Requirements> Pictures stay out of the copy. Please reproduce only the lines between the one holding "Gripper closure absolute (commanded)" and the one holding "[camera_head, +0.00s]", inclusive.
======== Dataset section
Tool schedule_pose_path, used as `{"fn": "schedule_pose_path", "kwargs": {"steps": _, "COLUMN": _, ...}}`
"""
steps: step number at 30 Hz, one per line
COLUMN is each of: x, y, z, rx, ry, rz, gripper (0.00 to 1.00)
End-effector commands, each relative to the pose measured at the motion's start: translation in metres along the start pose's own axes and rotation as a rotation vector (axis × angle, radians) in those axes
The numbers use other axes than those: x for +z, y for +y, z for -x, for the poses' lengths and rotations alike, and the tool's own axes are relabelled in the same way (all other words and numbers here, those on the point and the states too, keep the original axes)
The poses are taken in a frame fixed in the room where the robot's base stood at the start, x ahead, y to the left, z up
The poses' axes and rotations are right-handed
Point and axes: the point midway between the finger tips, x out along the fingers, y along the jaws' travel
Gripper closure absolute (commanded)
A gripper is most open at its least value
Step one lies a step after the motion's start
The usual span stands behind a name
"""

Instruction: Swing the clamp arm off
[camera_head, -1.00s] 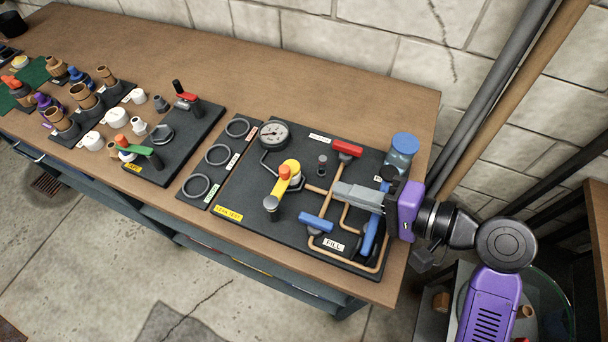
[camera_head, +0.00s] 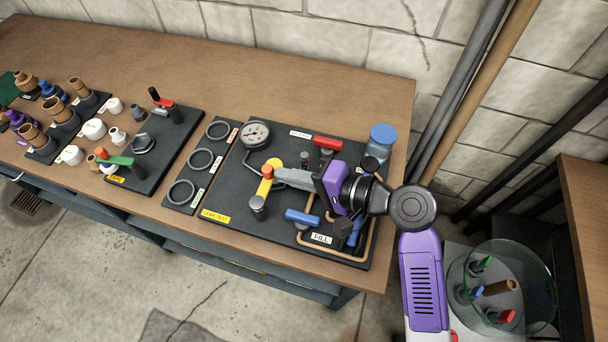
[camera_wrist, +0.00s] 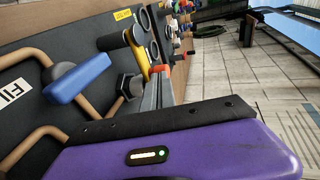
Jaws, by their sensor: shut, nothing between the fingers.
================
Solved problem>
Gripper closure absolute (commanded)
A gripper is most open at its least value
Step one lies a step after the motion's start
The usual span stands behind a name
"""

Instruction: Swing the clamp arm off
[camera_head, -1.00s] 
[camera_head, +0.00s] 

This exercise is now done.